The place: Franklin Furnace, New York; time: May 30, 1978. Called The Morris Louis Performance, it was her first. Having produced a series of slides and colour photographs documenting actions in which she painted her own body, usually in the style of some well-known painter, going live was the way to go. Part of that series (3-36) was shown at Real Pictures this July, along with the earlier One Tree series (39-50) which as a slide sequence had made up Claire Fergusson's first New Zealand exhibition, back in 1977 at Barry Lett Galleries. These two series do go together as examinations of the artist's body as an object of culture and nature. In the Paint Piece series there's some lovely lording it over art, although why the history of painting should be so reduced to a non-sequence of costumes doesn't come clear.

Morris Louis Performance
Franklin Furnace 1978

In that series Claire Fergusson puts on painting; in the other she wears nature. In Date Day she takes off and puts on her own clothes. With a pair of scissors, dressmaker-size, she began to cut off portions of her clothing, coating the exposed parts of her body with cold cream as she went. She became finally a screen on to which to project a slide of herself fully clothed, and the date: July 26, 1980.

Date Day was performed at Real Pictures on the 25th of July, 1981. The rest, the bulk of it, was a filling in, out, a seeing through of what was implicit in the opening minutes.

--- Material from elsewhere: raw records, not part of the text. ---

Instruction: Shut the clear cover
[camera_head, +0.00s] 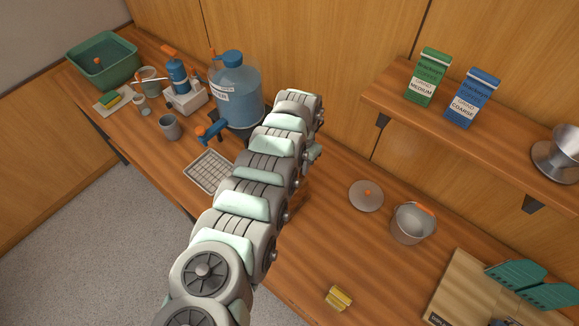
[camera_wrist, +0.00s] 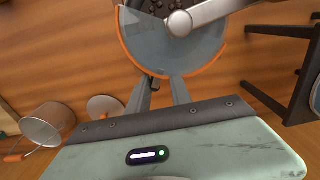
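In the wrist view a clear round cover (camera_wrist: 192,57) with an orange rim is at the top centre, cut off by the frame edge. Dark beans (camera_wrist: 168,6) show at its top, and a grey metal bar crosses over it. My gripper (camera_wrist: 161,80) points at the orange rim; its two fingers show a gap between them, and nothing is clearly held. The tips lie close to the rim, and I cannot tell whether they touch it. In the head view my arm hides the cover and my gripper.
A blue water jug (camera_head: 236,90) stands left of my arm, above a wire drip tray (camera_head: 209,172). A round lid (camera_head: 366,196) and a metal pot (camera_head: 409,225) are on the counter to the right. A shelf (camera_head: 395,112) holds green and blue packets. A dark stand (camera_wrist: 298,85) is at the wrist view's right.

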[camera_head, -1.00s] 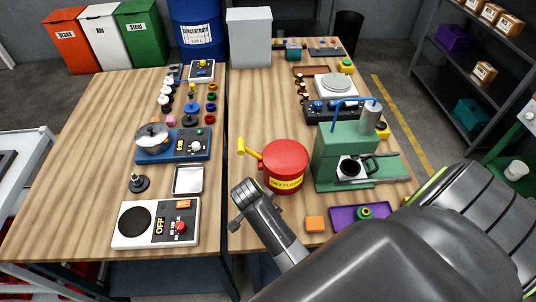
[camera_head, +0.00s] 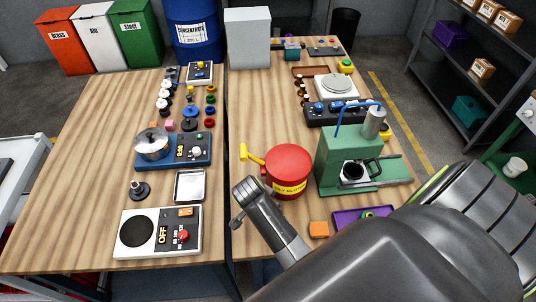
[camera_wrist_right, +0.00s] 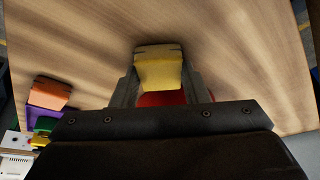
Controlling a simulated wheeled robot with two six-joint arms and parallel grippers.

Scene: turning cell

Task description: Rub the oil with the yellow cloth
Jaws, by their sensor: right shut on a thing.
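My right arm comes in from the right in the head view, and its wrist part (camera_head: 262,215) is over the front of the right table. In the right wrist view my right gripper (camera_wrist_right: 160,80) is shut on a yellow, folded-looking piece, which I take for the yellow cloth (camera_wrist_right: 160,66). A red patch shows just below it between the fingers; I cannot tell what it is. In the head view the fingers and the cloth are hidden by the arm. I cannot make out any oil on the surfaces in view. My left gripper is not in view.
A red can (camera_head: 289,166) with a yellow lever stands just beyond the wrist. A green machine (camera_head: 343,165) is to its right. An orange block (camera_head: 318,229) and a purple tray (camera_head: 345,219) lie near the front edge. A white panel (camera_head: 158,230) is on the left table.

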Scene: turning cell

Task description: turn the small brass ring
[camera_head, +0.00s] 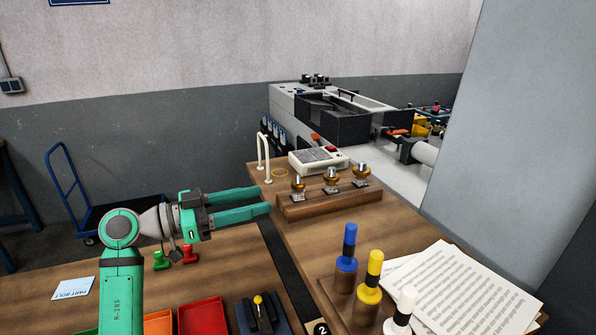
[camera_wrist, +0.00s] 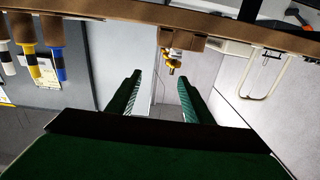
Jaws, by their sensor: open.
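Three fittings, each with a brass ring and a silver top, stand in a row on a wooden block (camera_head: 330,201). Their brass rings are at the left (camera_head: 298,185), middle (camera_head: 330,177) and right (camera_head: 361,172) of the row. I cannot tell by size which is the small one. My gripper (camera_head: 264,200) is open and empty, left of the block, fingers pointing toward the row. In the wrist view, which is upside down, brass fittings (camera_wrist: 172,56) overlap beyond and between my fingertips (camera_wrist: 160,80), apart from them.
A white control box (camera_head: 318,161) stands behind the block. Blue (camera_head: 347,262), yellow (camera_head: 370,290) and white (camera_head: 403,305) handles stand in front, beside papers (camera_head: 470,285). Red and green knobs sit below my wrist.

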Every day for the last year she'd evidently taken pictures of herself (clothed) which now were projected in order on to herself (naked) and on to the wall directly opposite. Meantime she addressed herself to herself and to us; what she wore would, or would not, jog her memory as to what happened to her on that day.

There was a cutting up of clothes which was a self-exposing, an excising of tell-traces of the social self and its replacement with a private somebody none of us knew, a neutral space, an empty canvas. Then, a filling in of that with details of a life lived over the preceding year. A present recovering, not really uncovering, a past.

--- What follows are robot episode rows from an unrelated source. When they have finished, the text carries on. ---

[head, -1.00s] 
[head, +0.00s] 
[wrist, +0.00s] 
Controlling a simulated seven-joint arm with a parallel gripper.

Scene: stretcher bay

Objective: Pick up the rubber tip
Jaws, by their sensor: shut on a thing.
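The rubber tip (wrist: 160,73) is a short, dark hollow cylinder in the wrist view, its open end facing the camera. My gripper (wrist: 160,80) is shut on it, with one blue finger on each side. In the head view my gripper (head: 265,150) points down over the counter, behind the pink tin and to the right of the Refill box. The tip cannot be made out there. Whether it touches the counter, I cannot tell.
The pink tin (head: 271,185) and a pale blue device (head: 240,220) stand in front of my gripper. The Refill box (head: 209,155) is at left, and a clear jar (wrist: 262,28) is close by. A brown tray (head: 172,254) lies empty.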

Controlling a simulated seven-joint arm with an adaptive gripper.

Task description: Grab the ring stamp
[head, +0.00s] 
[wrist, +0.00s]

But, as we watched a seemingly endless team of self-portraits in which Claire Fergusson stood expressionless, in the same frontal pose, as we followed the attempts to invest each image with something which spoke of her experience, a gap between image and word, between the person there and her body, clothed or naked, opened up. Here was somebody not even Claire Fergusson knew all that well - days went by and she could find nothing to say for herself. So a tension developed between our experience of the artist's body as subject and object. The success of the piece required the sustaining of that tension.

from Mirror Triptych

Leastways, that's how I saw it, and on the day the energy she needed to re-enter, recapture, those images of her past self, ebbed much more than it flowed. Too much of the time we got life-style rather than life, another set of surfaces, more clothes. What stays with me, however, is the effective evocation of the conditions for self-portraiture; it was the best of the three performance works I saw.

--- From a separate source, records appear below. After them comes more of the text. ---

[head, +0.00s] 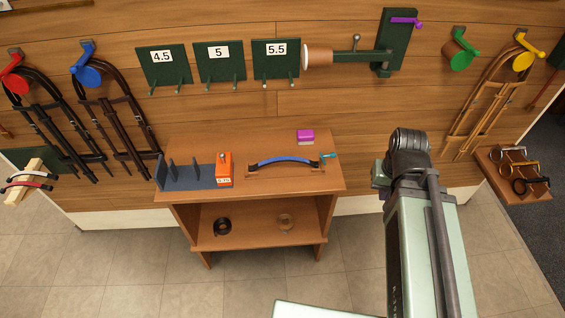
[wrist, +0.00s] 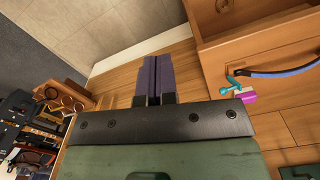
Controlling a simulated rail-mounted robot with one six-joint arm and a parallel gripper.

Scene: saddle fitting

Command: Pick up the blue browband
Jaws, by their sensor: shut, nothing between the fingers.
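The blue browband (head: 283,160) lies curved on the top of the small wooden bench, towards its right side, with dark ends. In the wrist view the browband (wrist: 287,72) shows at the right edge and is partly cut off by the frame. My gripper (wrist: 152,62) is shut and empty, its two dark purple fingers side by side. It points away from the browband, which lies well to its right in the wrist view. In the head view my arm stands right of the bench and the fingers are not clearly seen.
The bench (head: 190,194) also bears an orange block (head: 224,165), a dark slotted rack (head: 182,172), a magenta block (head: 305,136) and a small teal item (head: 328,155) by the browband's right end. Bridles hang on the wall at both sides. A shelf with bits (head: 512,190) is at right.

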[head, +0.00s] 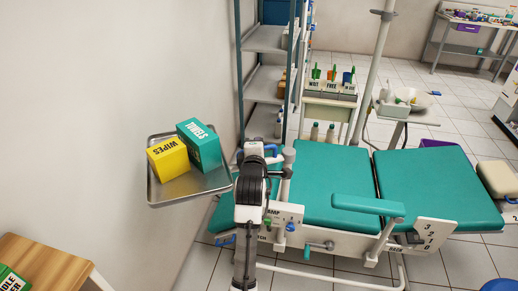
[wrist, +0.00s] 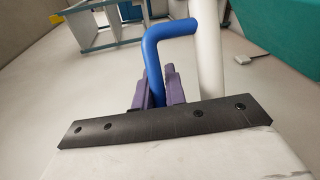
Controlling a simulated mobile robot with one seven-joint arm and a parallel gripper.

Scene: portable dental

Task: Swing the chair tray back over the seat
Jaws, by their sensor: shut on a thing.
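The metal chair tray (head: 200,186) hangs out to the left of the chair, clear of the teal seat (head: 325,180). A yellow WIPES box (head: 168,159) and a teal TOWELS box (head: 200,147) stand on it. My arm hides where the tray meets its support. In the wrist view, my gripper (wrist: 158,97) has its purple fingers shut on a bent blue handle (wrist: 171,30), beside a white post (wrist: 209,45). A bit of blue also shows by my arm in the head view. My fingers are hidden there.
A teal armrest (head: 367,205) and white side panels stand along the chair's near side. A shelf rack (head: 265,90) stands behind the tray and chair. A wooden table (head: 45,262) is at the lower left.

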Performances are usually one-off events. In so far as Date Day was done here over a year after its original performance, it was a new work. Touring clearly presents problems for performance artists, and this was Claire Fergusson's first anywhere. Furthermore, she set herself a very demanding schedule. Aside from the lectures and workshops, she gave performances in Auckland (three times), New Plymouth, Palmerston North, Wellington, Christchurch and Nelson in a mere five weeks. There were versions of New York works and two new pieces: My Grandmother (100m2) and Y-Z (ANZART, Christchurch, and Bishop Suter). These last gained immediacy from being about recovering connection with New Zealand - her birthplace and home for the first ten years - but they did suffer somewhat from being worked out on the road.

Date Day
performed at Betty Parsons Gallery,
March 1980
(photograph by Jack Tilton)

Y-Z was a failure. Perhaps the special occasion of ANZART prompted this untypically didactic effort to bury New Zealand gentility of a generation back in the good indigenous earth. Y-Z was in any case overly busy, cluttered up with props and assistants; that it was drastically simplified for Nelson is not surprising.

My Grandmother had the greater presence. There before us we had the 79 year old Mrs Jessica, and the 30 year old Miss Claire Fergusson; and as the piece progressed, the filling in, out, of a gap. It was in three parts: Mrs Fergusson's reminiscences, a photographic 'session' and a 'slide show' of pictures of their two homes. It hovered uneasily between artifice and the lack of it; Mrs Fergusson's explanations of the family mementos handed to her by her grand-daughter were totally unaffected and were the highpoint. The photographic 'session' served as a performance frame for a startling projection of slide images of the two identically-dressed women one upon another. As with Date Day the slide superimposition was most effective. Because of their visual impact slides do, however, tend to upstage the performer and distract by evoking other places, other times, and in the last part grandmother and daughter simply receded from our picture.

My Grandmother
Performance, 100m2, 1981

By being less bodyworks, by bringing in more, and more varied, information, both new pieces, lacked the focus and presence of Date Day. Elva Bett, reviewing the Woman's Gallery performance, wrote that the artist was not obsessed with a decadent abstract/concrete theology but used the human figure as motif for ideas that enriched and broadened'. The problem is that performances which end up trafficking in 'motifs for ideas' beat a retreat from presence back to re-presentation and illustration. It's clear to me that Claire Fegusson doesn't use the human figure; she presents, not any body, but her own body. There's an important difference. She doesn't use it, she presents, gives, it to her work.